Gödel’s initially innocuous-looking statement is, in fact, cataclysmic. If you can prove that G can, indeed, be proved in system X, then this would make the statement G, (that is, that G cannot be proved), false. So you would have been able to use the mathematics of system X to prove something (namely, G) that is false, like proving 2 + 2 = 5. Therefore, if we assume that system X is not an irrational system (that is, in mathematical terms, we assume for the following discussion that X is a consistent system), we must conclude that Gödel’s statement, “G cannot be proved in system X”, is, indeed, true. This was so destructive to the then-current ideas of mathematics because two fundamental principles were that (i) you could not prove something that is false (like 2 + 2 = 5) in a mathematical system and (ii) you could, in principle, prove any true statement that the mathematical system was able to express. Gödel’s theorem violates the second principle. The statement G, which can be expressed in system X and which we have seen to be true, says that it cannot be proved. This means that we cannot prove a true statement (namely G) which can be expressed in system X, and this transgresses the second of the two fundamental principles. Because of the existence of this true, unprovable statement (and also an indefinitely large number of related statements), system X is said to be “incomplete”, which is the origin of the name of Gödel’s Incompleteness Theorem.

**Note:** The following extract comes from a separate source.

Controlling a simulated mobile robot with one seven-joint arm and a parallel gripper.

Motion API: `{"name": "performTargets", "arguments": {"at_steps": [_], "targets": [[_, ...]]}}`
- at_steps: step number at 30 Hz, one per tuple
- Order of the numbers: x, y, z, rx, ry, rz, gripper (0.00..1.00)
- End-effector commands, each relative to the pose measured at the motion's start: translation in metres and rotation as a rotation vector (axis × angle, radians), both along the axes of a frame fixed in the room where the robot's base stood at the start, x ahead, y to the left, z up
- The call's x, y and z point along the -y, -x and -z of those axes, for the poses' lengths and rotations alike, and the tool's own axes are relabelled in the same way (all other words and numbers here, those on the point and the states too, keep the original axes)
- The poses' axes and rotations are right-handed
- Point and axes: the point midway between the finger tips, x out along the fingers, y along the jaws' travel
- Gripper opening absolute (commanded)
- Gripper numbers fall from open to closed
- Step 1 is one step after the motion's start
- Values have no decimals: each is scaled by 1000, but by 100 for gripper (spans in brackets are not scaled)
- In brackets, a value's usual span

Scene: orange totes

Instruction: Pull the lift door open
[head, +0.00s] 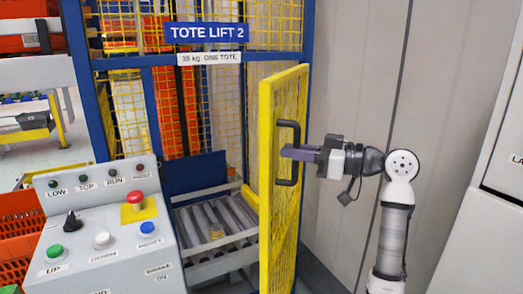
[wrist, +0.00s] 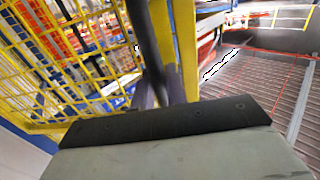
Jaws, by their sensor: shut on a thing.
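The lift door (head: 284,180) is a yellow framed mesh panel. It stands swung out from the blue lift frame, with the roller bed inside showing to its left. Its dark bar handle (head: 296,168) is upright on the door's right face. My gripper (head: 292,152) comes from the right and is shut on the handle at its upper middle. In the wrist view, the handle (wrist: 148,50) runs down to my gripper (wrist: 160,95), beside the door's yellow edge and mesh (wrist: 60,60). The fingertips are partly hidden there.
A control panel (head: 105,240) with buttons and a red stop knob stands at the front left. Orange totes (head: 20,215) are beside it. The lift's rollers (head: 210,230) are left of the door. A grey wall (head: 350,70) is behind my arm, and a pale cabinet (head: 490,220) stands at right.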

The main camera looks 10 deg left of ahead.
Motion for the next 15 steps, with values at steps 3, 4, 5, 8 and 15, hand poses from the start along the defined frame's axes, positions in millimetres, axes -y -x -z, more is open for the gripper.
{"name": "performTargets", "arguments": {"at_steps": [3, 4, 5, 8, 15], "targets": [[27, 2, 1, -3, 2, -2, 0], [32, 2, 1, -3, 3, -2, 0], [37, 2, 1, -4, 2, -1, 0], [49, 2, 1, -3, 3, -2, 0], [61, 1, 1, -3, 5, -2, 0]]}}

The reason why the theorem appears so paradoxical is that, while G is true, only we can see it – the truth of G cannot be demonstrated in system X. Early in the book, firstly in the Maidenhead Café and then in the Coffee House, Lucy and David use coffee cups to help them visualize Gödel’s Theorem. The image is reproduced here as a picture, which helps to resolve the paradox for us.

Among other objects, the picture shows two cups on a table. The table is labeled W, standing for system W – which may be thought of as representing ourselves – We. The leftmost cup contains only statements that can be proved in system W, like 2 + 2 = 4. The rightmost cup contains only statements that cannot be proved in W, such as 2 + 2 ≠ 4 (which, of course, is not provable in any mathematical system that we are familiar with). The table also contains a tray on which are another two cups. The tray represents system X, which is meant to be a mathematical subsystem of system W. System X is not so complex as system W, but is sufficiently so for our purposes. The cup on the left on the tray again contains only statements that can be proved in system X, like 2 + 2 = 4, and the cup on the right again contains only statements that cannot be proved in system X, like 2 + 2 ≠ 4. None of this is controversial, but notice that, as a general rule, if a statement can be proved, and is therefore to be found in the left cup, then its negation, its opposite, is then to be found in the right cup.

But look what happens in the case of Gödel’s statement, G. We have seen, above, that G cannot be proved, and so we find the statement G (which is spelt out fully on the yellow label: “G cannot be proved in X”) correctly placed in the cup on the right of the tray, in system X. You might think that the opposite of G, namely “G can be proved in X” could then be placed in the cup on the left of the tray. However, that would mean that you could prove something that is false. That is because, as we know, “G cannot be proved in X” is true in this consistent system, and so “G can be proved in X” must be false. Therefore, we must place the opposite of G alongside G itself, in the cup of unprovable statements (because any falsity such as “G can be proved in X” must be in the cup of unprovable statements).
The fact that we can see that G is true is illustrated by putting statement G in the left cup of provable statements in system W, the table. This is allowed because, remember, G states that it cannot be proved in system X: it does not say that it cannot be proved in the richer, more complex system W. It is OK to look down from our vantage point in system W and see what can and cannot be proved in the subsystem called system X.

This illustration sets the scene for Lucy and David to build upon Gödel’s Theorem to derive increasingly remarkable conclusions about the universe, the multiverse and the ultimate key to the very existence of the multiverse and its whole family of universes.